Da die Täter flüchteten, konnte sie diesen Betrag jedoch nicht erlangen. Im Jahr 2009 erhob BV bei den italienischen Gerichten Klage gegen den italienischen Staat und begehrte Schadensersatz, da Italien die Richtlinie 2004/80/EG zur Entschädigung der Opfer von Straftaten nicht umgesetzt habe.
Im Jahr 2016 wurde in einem Urteil des Gerichtshofs festgestellt, dass Italien gegen die Richtlinie verstoßen hat. Im selben Jahr erließ Italien ein Gesetz, mit dem rückwirkend zum 30. Juni 2005, seine nationale Entschädigungsregelung eingeführt wurde, die sowohl innerstaatliche als auch grenzüberschreitende Fälle erfasst. Für Opfer von sexueller Gewalt wurde ein Festbetrag von 4800 Euro als vom italienischen Staat geschuldete Entschädigung für den Fall vorgesehen, dass das Opfer vom Täter keine Entschädigung erlangen kann.
Das vorlegende Gericht, die Corte Suprema di Cassazione (Kassationsgerichtshof, Italien), die in letzter Instanz über den Fall von BV zu entscheiden hat, fragt den Gerichtshof, ob die Richtlinie jeden Mitgliedstaat verpflichtet, eine Entschädigungsregelung einzuführen, die nur Opfer in grenzüberschreitenden Fällen erfasst, oder ob sämtliche Opfer von in seinem Hoheitsgebiet begangenen vorsätzlichen Gewalttaten erfasst werden müssen.
Außerdem möchte das vorlegende Gericht wissen, ob die im italienischen Recht für Opfer von sexueller Gewalt festgelegte Entschädigung von 4800 Euro „gerecht und angemessen“ im Sinne der Richtlinie ist.
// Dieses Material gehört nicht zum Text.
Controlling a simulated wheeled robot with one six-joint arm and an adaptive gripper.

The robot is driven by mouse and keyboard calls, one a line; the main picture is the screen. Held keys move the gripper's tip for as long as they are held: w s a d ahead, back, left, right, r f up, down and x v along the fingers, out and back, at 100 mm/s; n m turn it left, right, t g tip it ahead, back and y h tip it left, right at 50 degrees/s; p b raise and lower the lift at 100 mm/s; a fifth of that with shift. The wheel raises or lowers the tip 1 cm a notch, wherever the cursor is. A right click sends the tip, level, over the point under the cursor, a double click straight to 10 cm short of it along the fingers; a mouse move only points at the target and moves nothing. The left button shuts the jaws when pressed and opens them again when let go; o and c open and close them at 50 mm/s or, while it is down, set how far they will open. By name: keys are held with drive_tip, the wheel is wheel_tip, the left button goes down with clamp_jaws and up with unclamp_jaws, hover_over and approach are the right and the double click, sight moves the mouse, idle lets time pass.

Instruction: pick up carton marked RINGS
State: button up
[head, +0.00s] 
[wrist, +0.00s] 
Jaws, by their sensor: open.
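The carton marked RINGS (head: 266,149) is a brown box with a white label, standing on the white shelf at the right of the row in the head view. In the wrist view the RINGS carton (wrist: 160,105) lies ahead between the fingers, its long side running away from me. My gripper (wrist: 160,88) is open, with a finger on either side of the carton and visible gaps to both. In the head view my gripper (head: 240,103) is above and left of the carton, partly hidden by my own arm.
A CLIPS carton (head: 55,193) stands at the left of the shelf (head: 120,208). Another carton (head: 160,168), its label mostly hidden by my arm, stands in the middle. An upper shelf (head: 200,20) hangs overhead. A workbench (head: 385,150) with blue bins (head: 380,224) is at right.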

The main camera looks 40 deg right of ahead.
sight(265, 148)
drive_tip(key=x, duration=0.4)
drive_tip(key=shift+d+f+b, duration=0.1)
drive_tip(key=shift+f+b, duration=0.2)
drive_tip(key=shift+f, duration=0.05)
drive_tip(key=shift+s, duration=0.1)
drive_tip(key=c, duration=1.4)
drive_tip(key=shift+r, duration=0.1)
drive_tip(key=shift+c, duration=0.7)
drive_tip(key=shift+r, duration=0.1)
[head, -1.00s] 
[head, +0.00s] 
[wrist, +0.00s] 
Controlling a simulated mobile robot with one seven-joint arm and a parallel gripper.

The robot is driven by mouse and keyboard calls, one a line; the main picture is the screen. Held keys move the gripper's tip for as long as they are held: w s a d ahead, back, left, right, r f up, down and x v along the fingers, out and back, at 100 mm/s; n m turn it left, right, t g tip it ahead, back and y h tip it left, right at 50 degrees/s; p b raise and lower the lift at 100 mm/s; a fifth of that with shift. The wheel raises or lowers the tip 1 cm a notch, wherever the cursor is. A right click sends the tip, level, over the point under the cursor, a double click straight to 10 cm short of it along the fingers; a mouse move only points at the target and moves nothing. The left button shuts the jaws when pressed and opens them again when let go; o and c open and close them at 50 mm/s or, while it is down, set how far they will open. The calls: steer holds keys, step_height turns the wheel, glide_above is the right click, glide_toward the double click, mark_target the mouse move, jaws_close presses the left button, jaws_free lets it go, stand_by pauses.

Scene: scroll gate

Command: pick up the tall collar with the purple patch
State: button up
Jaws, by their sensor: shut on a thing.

In seinen heutigen Schlussanträgen vertritt Generalanwalt Michal Bobek den Standpunkt, dass der Gerichtshof auf die erste Frage antworten sollte, dass die Richtlinie die Mitgliedstaaten verpflichte, einzelstaatliche Regelungen einzuführen, die eine Entschädigung für jedes Opfer einer in ihren Hoheitsgebieten vorsätzlich begangenen Straftat unabhängig davon vorsähen, wo das Opfer seinen Wohnsitz habe.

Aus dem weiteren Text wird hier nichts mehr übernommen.